• [Challenge] Restate the full listing word for word and leave the pictures out.
□ □ □ □ □ □ □
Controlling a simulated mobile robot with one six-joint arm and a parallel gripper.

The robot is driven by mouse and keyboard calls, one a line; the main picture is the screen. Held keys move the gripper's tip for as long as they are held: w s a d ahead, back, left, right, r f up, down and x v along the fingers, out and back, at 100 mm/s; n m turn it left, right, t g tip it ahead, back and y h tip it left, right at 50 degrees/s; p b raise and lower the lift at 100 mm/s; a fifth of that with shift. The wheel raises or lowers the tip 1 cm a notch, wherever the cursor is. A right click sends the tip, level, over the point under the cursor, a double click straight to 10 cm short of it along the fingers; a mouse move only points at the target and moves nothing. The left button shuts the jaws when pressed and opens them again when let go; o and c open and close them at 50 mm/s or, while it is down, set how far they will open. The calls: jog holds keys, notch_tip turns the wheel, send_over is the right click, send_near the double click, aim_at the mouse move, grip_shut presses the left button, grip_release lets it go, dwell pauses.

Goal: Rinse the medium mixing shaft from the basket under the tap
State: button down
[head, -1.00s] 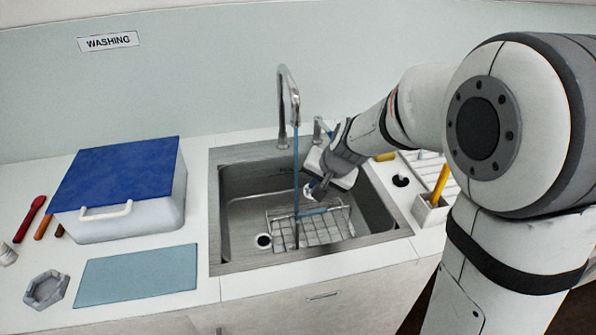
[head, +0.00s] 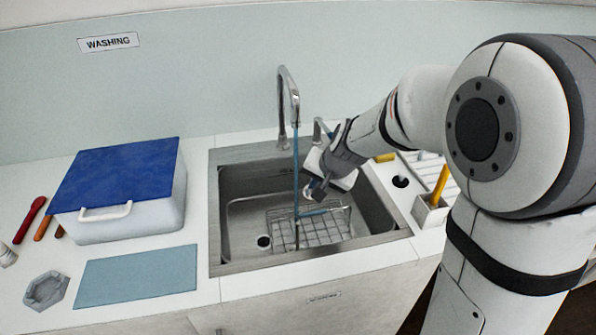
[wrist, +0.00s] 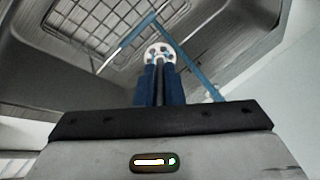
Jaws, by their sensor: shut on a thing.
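My gripper (wrist: 158,62) has blue fingers and is shut on the mixing shaft, whose white round end with holes (wrist: 158,50) shows at the fingertips. In the head view my gripper (head: 318,190) is over the right part of the sink (head: 235,215), to the right of the water stream. The tap (head: 285,95) runs; its blue stream (head: 296,165) falls into the basin. The stream also shows in the wrist view (wrist: 190,65). The wire basket (head: 325,232) lies in the sink below.
A white bin with a blue lid (head: 120,168) and a pale blue mat (head: 138,275) are left of the sink. A grey hexagonal dish (head: 46,290) lies front left. Right of the sink are a white holder with a yellow tool (head: 438,188) and a rack.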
□ □ □ □ □ □ □
• [Finished exercise]
Controlling a simulated mobile robot with one six-joint arm and a parallel gripper.

The robot is driven by mouse and keyboard calls, one a line; the main picture is the screen. Held keys move the gripper's tip for as long as they are held: w s a d ahead, back, left, right, r f up, down and x v along the fingers, out and back, at 100 mm/s; n m turn it left, right, t g tip it ahead, back and y h tip it left, right at 50 degrees/s; p b raise and lower the lift at 100 mm/s; a fifth of that with shift. The wheel raises or lowers the tip 1 cm a notch, wherever the cursor is. A right click sends the tip, level, over the point under the cursor, a double click straight to 10 cm short of it along the fingers; a mouse move only points at the target and moves nothing. The left button shuts the jaws when pressed and opens them again when let go; o and c open and close them at 50 mm/s or, while it is down, set how far they will open. The calls: jog holds keys, notch_tip turns the wheel, send_over is the right click, send_near the double click, aim_at the mouse move, grip_shut presses the left button, grip_release lets it go, dwell pauses.

Goal: Rinse the medium mixing shaft from the basket under the tap
State: button down
[head, -1.00s] 
[head, +0.00s] 
[wrist, +0.00s] 
Jaws, by their sensor: shut on a thing.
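My gripper (wrist: 158,62) has blue fingers and is shut on the mixing shaft, whose white round end with holes (wrist: 158,50) shows at the fingertips. In the head view my gripper (head: 318,190) is over the right part of the sink (head: 235,215), to the right of the water stream. The tap (head: 285,95) runs; its blue stream (head: 296,165) falls into the basin. The stream also shows in the wrist view (wrist: 190,65). The wire basket (head: 325,232) lies in the sink below.
A white bin with a blue lid (head: 120,168) and a pale blue mat (head: 138,275) are left of the sink. A grey hexagonal dish (head: 46,290) lies front left. Right of the sink are a white holder with a yellow tool (head: 438,188) and a rack.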

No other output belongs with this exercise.